Restate the entries word for word, omitting nothing.

** begin RECORDS SHOWN **

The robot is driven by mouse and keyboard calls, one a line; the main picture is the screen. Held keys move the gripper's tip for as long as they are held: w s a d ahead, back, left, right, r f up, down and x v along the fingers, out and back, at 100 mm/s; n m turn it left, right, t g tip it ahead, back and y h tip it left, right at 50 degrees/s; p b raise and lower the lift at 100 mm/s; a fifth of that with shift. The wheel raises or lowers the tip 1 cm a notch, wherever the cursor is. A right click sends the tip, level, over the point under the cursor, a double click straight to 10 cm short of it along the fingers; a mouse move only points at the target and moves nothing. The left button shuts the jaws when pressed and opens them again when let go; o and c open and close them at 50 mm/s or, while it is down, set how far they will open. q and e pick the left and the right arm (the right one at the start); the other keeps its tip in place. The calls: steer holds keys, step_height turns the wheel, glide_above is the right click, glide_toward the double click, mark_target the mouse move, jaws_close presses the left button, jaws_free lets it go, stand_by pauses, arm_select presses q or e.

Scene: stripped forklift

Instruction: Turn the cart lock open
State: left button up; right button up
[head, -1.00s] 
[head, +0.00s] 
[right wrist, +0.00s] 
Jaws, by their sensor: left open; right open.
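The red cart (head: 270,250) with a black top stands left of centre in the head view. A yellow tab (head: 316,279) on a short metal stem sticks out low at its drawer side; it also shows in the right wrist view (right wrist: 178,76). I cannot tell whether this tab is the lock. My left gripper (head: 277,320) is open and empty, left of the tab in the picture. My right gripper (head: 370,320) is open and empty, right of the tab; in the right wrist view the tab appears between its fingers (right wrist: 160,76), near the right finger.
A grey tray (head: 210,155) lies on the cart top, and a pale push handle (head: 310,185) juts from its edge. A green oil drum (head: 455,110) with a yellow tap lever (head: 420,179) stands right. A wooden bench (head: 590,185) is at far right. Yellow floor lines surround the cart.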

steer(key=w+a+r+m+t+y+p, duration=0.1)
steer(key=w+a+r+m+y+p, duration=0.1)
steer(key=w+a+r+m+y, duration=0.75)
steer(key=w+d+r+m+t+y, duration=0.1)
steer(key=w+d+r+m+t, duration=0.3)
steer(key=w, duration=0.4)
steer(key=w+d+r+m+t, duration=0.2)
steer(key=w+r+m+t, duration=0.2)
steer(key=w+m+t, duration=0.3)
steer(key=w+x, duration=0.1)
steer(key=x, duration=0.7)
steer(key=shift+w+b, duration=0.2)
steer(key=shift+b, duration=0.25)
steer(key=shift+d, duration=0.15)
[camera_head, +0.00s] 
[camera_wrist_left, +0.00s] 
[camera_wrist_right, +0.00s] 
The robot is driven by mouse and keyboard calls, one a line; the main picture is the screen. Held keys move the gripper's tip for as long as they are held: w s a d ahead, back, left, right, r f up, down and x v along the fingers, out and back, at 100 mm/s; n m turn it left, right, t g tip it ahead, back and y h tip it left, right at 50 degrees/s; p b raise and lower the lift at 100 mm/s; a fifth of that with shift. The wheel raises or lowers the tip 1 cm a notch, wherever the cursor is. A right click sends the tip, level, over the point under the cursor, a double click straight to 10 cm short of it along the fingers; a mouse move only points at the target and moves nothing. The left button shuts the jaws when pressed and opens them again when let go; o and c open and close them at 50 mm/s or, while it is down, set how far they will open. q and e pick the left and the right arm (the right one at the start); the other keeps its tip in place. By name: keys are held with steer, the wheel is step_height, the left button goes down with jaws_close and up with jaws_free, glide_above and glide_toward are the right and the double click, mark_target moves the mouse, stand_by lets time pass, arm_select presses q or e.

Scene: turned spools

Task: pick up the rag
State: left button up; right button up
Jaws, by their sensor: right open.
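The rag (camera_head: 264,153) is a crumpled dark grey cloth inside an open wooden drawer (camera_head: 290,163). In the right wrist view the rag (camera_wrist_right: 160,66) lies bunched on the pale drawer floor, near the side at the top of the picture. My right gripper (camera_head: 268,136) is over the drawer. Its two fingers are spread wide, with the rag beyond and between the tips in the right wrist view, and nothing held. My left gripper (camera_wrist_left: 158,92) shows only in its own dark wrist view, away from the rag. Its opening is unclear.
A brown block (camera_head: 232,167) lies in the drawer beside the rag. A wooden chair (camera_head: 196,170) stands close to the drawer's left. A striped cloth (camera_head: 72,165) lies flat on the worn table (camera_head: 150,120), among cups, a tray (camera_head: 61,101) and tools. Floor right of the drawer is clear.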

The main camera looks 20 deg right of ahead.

** end RECORDS SHOWN **

— RESULT FOR THIS TASK —
The robot is driven by mouse and keyboard calls, one a line; the main picture is the screen. Held keys move the gripper's tip for as long as they are held: w s a d ahead, back, left, right, r f up, down and x v along the fingers, out and back, at 100 mm/s; n m turn it left, right, t g tip it ahead, back and y h tip it left, right at 50 degrees/s; p b raise and lower the lift at 100 mm/s; a fifth of that with shift. The wheel raises or lowers the tip 1 cm a notch, wherever the cursor is. A right click sends the tip, level, over the point under the cursor, a double click straight to 10 cm short of it along the fingers; a mouse move only points at the target and moves nothing. The left button shuts the jaws when pressed and opens them again when let go; o and c open and close them at 50 mm/s or, while it is down, set how far they will open. q and e pick the left and the right arm (the right one at the start); the other keeps its tip in place. The calls: steer holds keys, step_height turns the wheel, glide_above is the right click, glide_toward the double click, mark_target the mouse move, jaws_close presses the left button, jaws_free lets it go, stand_by pauses, arm_select presses q or e.

Scene: stripped forklift

Instruction: Turn the cart lock open
State: left button up; right button up
[head, -1.00s] 
[head, +0.00s] 
[right wrist, +0.00s] 
Jaws, by their sensor: left open; right open.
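The red cart (head: 270,250) with a black top stands left of centre in the head view. A yellow tab (head: 316,279) on a short metal stem sticks out low at its drawer side; it also shows in the right wrist view (right wrist: 178,76). I cannot tell whether this tab is the lock. My left gripper (head: 277,320) is open and empty, left of the tab in the picture. My right gripper (head: 370,320) is open and empty, right of the tab; in the right wrist view the tab appears between its fingers (right wrist: 160,76), near the right finger.
A grey tray (head: 210,155) lies on the cart top, and a pale push handle (head: 310,185) juts from its edge. A green oil drum (head: 455,110) with a yellow tap lever (head: 420,179) stands right. A wooden bench (head: 590,185) is at far right. Yellow floor lines surround the cart.

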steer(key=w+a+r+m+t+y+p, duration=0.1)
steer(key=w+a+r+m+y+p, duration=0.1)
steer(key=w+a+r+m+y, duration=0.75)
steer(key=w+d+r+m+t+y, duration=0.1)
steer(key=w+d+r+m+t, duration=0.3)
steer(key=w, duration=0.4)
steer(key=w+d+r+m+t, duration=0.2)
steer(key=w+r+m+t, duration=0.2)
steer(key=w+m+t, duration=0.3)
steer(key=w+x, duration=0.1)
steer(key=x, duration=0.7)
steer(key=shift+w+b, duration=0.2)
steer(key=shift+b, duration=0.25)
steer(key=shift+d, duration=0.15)
[camera_head, +0.00s] 
[camera_wrist_left, +0.00s] 
[camera_wrist_right, +0.00s] 
The robot is driven by mouse and keyboard calls, one a line; the main picture is the screen. Held keys move the gripper's tip for as long as they are held: w s a d ahead, back, left, right, r f up, down and x v along the fingers, out and back, at 100 mm/s; n m turn it left, right, t g tip it ahead, back and y h tip it left, right at 50 degrees/s; p b raise and lower the lift at 100 mm/s; a fifth of that with shift. The wheel raises or lowers the tip 1 cm a notch, wherever the cursor is. A right click sends the tip, level, over the point under the cursor, a double click straight to 10 cm short of it along the fingers; a mouse move only points at the target and moves nothing. The left button shuts the jaws when pressed and opens them again when let go; o and c open and close them at 50 mm/s or, while it is down, set how far they will open. q and e pick the left and the right arm (the right one at the start); the other keeps its tip in place. By name: keys are held with steer, the wheel is step_height, the left button goes down with jaws_close and up with jaws_free, glide_above and glide_toward are the right and the double click, mark_target moves the mouse, stand_by lets time pass, arm_select presses q or e.

Scene: turned spools

Task: pick up the rag
State: left button up; right button up
Jaws, by their sensor: right open.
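The rag (camera_head: 264,153) is a crumpled dark grey cloth inside an open wooden drawer (camera_head: 290,163). In the right wrist view the rag (camera_wrist_right: 160,66) lies bunched on the pale drawer floor, near the side at the top of the picture. My right gripper (camera_head: 268,136) is over the drawer. Its two fingers are spread wide, with the rag beyond and between the tips in the right wrist view, and nothing held. My left gripper (camera_wrist_left: 158,92) shows only in its own dark wrist view, away from the rag. Its opening is unclear.
A brown block (camera_head: 232,167) lies in the drawer beside the rag. A wooden chair (camera_head: 196,170) stands close to the drawer's left. A striped cloth (camera_head: 72,165) lies flat on the worn table (camera_head: 150,120), among cups, a tray (camera_head: 61,101) and tools. Floor right of the drawer is clear.

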The main camera looks 20 deg right of ahead.

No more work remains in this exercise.